[start of Source excerpt]

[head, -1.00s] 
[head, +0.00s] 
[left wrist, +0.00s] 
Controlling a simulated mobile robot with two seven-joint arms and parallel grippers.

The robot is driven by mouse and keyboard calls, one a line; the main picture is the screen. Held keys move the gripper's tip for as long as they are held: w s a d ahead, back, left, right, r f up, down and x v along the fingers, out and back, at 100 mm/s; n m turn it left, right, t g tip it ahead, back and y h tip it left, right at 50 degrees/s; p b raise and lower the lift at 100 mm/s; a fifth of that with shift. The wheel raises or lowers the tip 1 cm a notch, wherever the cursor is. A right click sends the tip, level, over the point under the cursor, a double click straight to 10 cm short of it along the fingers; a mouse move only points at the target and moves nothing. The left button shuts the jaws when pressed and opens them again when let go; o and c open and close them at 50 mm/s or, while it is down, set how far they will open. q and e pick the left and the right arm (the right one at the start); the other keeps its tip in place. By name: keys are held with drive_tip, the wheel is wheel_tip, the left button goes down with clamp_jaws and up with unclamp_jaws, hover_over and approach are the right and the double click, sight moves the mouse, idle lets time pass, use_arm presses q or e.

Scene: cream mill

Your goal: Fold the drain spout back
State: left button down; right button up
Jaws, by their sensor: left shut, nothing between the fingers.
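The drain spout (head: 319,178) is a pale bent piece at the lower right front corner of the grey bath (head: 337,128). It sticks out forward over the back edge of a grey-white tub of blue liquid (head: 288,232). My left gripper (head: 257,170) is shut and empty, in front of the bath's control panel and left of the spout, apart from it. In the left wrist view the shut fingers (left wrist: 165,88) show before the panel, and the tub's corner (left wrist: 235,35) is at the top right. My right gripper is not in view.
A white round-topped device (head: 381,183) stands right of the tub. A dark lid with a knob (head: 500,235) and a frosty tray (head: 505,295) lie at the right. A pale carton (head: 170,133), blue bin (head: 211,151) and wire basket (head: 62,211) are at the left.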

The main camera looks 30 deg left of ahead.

[end of Source excerpt]

Directive: Give the number of lines in the data that contain "main", with no other words.

Task answer: 2